** Start Data excerpt **
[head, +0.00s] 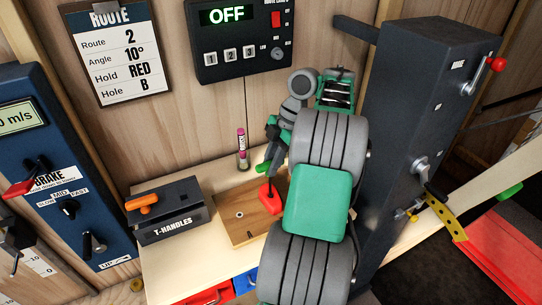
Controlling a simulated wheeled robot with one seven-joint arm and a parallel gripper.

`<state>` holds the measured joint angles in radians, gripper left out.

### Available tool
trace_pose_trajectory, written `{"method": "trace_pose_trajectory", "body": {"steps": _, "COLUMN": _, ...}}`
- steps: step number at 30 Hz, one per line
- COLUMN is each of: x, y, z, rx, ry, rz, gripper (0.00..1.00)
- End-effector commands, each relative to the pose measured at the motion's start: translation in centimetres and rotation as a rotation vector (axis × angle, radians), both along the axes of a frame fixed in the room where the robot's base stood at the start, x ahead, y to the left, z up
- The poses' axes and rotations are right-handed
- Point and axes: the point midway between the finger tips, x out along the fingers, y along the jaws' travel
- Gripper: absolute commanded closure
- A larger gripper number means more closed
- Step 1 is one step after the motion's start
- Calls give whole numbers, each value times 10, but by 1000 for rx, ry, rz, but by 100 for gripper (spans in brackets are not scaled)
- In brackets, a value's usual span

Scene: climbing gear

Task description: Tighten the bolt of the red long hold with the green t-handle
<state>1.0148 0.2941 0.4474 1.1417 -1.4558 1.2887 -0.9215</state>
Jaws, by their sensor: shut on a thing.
** End Data excerpt **
• **Task goal**
Copy each line of the data that contains the word "axes".

• **Solution to the problem**
- End-effector commands, each relative to the pose measured at the motion's start: translation in centimetres and rotation as a rotation vector (axis × angle, radians), both along the axes of a frame fixed in the room where the robot's base stood at the start, x ahead, y to the left, z up
- The poses' axes and rotations are right-handed
- Point and axes: the point midway between the finger tips, x out along the fingers, y along the jaws' travel

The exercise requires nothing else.